The only way I could fix it was by restarting octoprint (which is obviously non-ideal for many reasons)

The lack of sensor data (or even the presentation of 'bad' sensor data) should be handled gracefully... :)

puterboy commented 1 year ago

Actually, it seems like even one bad sample can trigger this...

puterboy commented 1 year ago

Note my ideal behavior in case of invalid or absent sensor data would be the following:

  1. Sensor displays NA in the ribbon
  2. Histogram skips the data point
LazeMSS commented 1 year ago

This I can not recreate - tried using a file for input and deleting it - basically it just skips the data Also tried creating a file returning junk - no problems Also tried creating a command that would cause a timeout.

Could you explain in details how to recreate - what data does the sensor return when failing?

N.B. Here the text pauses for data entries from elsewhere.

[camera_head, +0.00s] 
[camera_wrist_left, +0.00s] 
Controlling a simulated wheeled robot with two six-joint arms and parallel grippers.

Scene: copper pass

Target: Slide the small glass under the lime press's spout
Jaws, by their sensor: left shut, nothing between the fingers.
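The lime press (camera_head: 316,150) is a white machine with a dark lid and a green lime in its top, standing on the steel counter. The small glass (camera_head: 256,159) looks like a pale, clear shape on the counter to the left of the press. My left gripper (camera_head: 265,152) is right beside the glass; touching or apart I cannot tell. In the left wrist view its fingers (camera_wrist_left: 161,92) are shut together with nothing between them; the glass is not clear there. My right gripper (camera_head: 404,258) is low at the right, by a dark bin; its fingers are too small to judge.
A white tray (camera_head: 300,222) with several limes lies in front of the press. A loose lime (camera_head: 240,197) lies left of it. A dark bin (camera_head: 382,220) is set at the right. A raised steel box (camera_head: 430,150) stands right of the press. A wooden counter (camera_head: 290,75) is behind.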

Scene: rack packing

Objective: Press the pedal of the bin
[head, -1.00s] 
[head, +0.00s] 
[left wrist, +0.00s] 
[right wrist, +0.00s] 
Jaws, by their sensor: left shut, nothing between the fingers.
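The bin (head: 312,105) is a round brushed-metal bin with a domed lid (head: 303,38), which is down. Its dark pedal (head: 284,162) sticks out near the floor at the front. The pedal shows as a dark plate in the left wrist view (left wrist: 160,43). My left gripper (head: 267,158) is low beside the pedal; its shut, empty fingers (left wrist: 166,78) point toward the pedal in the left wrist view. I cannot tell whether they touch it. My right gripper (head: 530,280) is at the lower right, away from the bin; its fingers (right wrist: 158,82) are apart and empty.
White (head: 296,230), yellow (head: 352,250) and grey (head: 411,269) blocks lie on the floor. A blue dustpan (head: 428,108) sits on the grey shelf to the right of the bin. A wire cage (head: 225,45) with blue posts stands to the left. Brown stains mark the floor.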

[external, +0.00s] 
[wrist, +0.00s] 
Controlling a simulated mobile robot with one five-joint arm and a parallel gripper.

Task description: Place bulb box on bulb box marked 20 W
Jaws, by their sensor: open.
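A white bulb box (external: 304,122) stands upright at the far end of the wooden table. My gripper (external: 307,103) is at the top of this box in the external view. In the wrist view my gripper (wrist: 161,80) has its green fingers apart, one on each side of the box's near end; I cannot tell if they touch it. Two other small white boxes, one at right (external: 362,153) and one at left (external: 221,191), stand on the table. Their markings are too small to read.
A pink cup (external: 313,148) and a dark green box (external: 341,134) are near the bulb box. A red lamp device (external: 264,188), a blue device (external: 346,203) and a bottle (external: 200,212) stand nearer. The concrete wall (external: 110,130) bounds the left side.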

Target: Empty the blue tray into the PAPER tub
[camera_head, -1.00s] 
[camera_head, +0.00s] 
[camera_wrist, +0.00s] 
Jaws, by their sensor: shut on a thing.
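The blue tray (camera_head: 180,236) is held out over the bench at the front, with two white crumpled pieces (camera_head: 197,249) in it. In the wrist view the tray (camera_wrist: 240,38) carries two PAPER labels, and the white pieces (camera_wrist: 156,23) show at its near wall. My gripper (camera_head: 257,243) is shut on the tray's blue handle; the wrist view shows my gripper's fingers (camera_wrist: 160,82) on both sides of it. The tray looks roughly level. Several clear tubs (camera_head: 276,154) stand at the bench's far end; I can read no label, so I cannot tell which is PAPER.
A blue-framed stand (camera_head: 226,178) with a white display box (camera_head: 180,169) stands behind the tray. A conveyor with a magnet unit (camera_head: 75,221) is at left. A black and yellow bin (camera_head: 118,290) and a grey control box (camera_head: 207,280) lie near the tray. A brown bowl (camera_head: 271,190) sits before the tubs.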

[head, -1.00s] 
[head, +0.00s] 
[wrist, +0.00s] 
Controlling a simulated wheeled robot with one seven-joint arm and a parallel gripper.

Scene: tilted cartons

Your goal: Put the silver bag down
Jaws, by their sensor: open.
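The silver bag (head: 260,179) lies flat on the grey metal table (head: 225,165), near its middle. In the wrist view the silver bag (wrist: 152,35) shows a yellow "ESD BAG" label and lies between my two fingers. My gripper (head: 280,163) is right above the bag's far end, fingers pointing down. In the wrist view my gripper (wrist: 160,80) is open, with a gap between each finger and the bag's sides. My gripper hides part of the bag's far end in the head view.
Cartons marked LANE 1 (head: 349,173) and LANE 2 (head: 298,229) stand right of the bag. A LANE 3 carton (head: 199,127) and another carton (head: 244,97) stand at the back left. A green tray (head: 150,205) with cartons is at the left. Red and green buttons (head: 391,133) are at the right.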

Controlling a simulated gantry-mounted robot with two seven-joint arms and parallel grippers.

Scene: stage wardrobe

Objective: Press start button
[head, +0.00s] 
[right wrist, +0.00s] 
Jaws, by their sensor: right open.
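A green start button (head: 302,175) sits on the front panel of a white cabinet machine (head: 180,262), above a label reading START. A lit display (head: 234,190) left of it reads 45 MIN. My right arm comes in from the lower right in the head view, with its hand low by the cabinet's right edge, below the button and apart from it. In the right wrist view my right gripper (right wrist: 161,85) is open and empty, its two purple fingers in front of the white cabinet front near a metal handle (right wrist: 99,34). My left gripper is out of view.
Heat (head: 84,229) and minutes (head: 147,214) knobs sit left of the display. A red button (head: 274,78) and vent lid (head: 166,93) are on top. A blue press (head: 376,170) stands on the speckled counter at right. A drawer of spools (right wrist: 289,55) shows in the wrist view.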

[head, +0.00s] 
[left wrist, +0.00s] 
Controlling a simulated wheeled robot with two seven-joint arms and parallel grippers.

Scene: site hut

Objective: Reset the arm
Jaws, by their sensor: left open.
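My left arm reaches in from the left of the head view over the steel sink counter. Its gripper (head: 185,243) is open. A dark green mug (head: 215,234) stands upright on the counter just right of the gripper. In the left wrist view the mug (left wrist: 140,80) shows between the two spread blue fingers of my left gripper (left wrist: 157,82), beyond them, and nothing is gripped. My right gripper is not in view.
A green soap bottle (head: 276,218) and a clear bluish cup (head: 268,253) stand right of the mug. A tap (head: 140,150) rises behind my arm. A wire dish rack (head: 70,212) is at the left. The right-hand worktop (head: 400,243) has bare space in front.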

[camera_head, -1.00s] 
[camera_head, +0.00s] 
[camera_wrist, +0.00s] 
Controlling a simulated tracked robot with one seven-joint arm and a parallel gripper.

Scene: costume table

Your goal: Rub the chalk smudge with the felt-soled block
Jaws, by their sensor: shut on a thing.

puterboy commented 1 year ago

It seems to break if the command returns nothing.

Until that is fixed, try this to replicate:

bash -c "if [ -e /tmp/crap ]; then /bin/true; else date +%M; fi"

It should give a graph cycling from 0 to 60 (corresponding to the time in minutes)

Then after a few samples, type "touch /tmp/crap" in a shell (which simulates the sensor returning nothing) The displayed data is frozen at the last valid minute (as expected perhaps, though I would argue, the display should be NA). And then the histogram goes to all zeros labels on the X-axis and avg/min/max all equal to Null which.

Then after a few minutes type "rm /tmp/crap" in a shell (which will simulate sensor returning to normal). However, the above error state still persists! Even worse, it seems to require a restart of Octoprint to fix.

I believe this is related to my latest comment re-opening https://github.com/LazeMSS/OctoPrint-TopTemp/issues/88 i.e., having a command that returns nothing (e.g., /bin/true) causes the sampling to hang forever.

puterboy commented 1 year ago

Were you able to replicate with the above explanation?

LazeMSS commented 1 year ago

Have not tried yet.

LazeMSS commented 1 year ago

Fixed in: https://github.com/LazeMSS/OctoPrint-TopTemp/releases/tag/0.0.2.3

puterboy commented 1 year ago

I am still getting the problem whereby if a sensor is offline (and thereby returns an error) that the graph fails even when the sensor resumes... And that the problem can only be reset by restarting Octoprint.

i.e., still get a blank graph with NA for avg/min/max..

The correct behavior would be just to "skip" the time series points without valid data -- i.e. don't display the value (just display NA) or the graph (blank or gap in the graph) for those points and don't include them in the min/max/average.

puterboy commented 1 year ago

@LazeMSS - any ideas why this is still occuring?

LazeMSS commented 1 year ago

I'm on holiday will look later

puterboy commented 1 year ago

Enjoy your vacation!!!! I'm sure it's well-deserved. LazeMSS wrote at about 21:06:14 -0800 on Sunday, January 29, 2023:

I'm on holiday will look later

-- Reply to this email directly or view it on GitHub: https://github.com/LazeMSS/OctoPrint-TopTemp/issues/93#issuecomment-1408004528 You are receiving this because you authored the thread.

Message ID: @.***>

LazeMSS commented 1 year ago

I still can't recreate this.

puterboy commented 1 year ago

OK here is a command you can use to recreate the problem:

bash -c '(DATE=$(date +%s); if [ $DATE -lt TSTART-o $DATE -gt TEND]; then expr \( $DATE / 10 \) % 100; else sleep 100000 && echo 10; fi)'

where for TSTART substitute a value say a 100 seconds after the current epoch time (date +%s) and for TEND substitute a time say 200 seconds after the current epoch time. Set the sampling frequency to say 10 seconds.

puterboy commented 1 year ago

Note that fixing the problem in #88 doesn't fix this problem, Specifically, after fixing #88, the above command expression works under 'test' (whether before TSTART, between TSTART and TEND or after TEND) -- i.e. it returns the appropriate response (or timesout) when run manually as a 'test'.

However, when running as a sensor it displays updated sample data until TSTART, then it presumably timesout between TSTART and TEND with no new data -- so it is left displaying the last valid data before TSTART. However, after TEND, it doesn't resume displaying data. i.e. it is "stuck" with the last value before TSTART.

I wonder whether the problem occurs in the function 'runCustomMon' where a timeout would mean that self.handleCustomData is not called leaving potentially a 'hole' in the data time series which causes the display to fail/stop? Or perhaps the timeout occurs after the next time slice is called causing it to get confused?

Either way, this should allow you to reproduce the problem... and it is important to fix it since it's a very real case where the sensor may temporarily time out (or give invalid data).

Let me know if the above makes sense or you need any other info to reproduce.

Thanks

puterboy commented 1 year ago

Anything I can help do to fix the problem?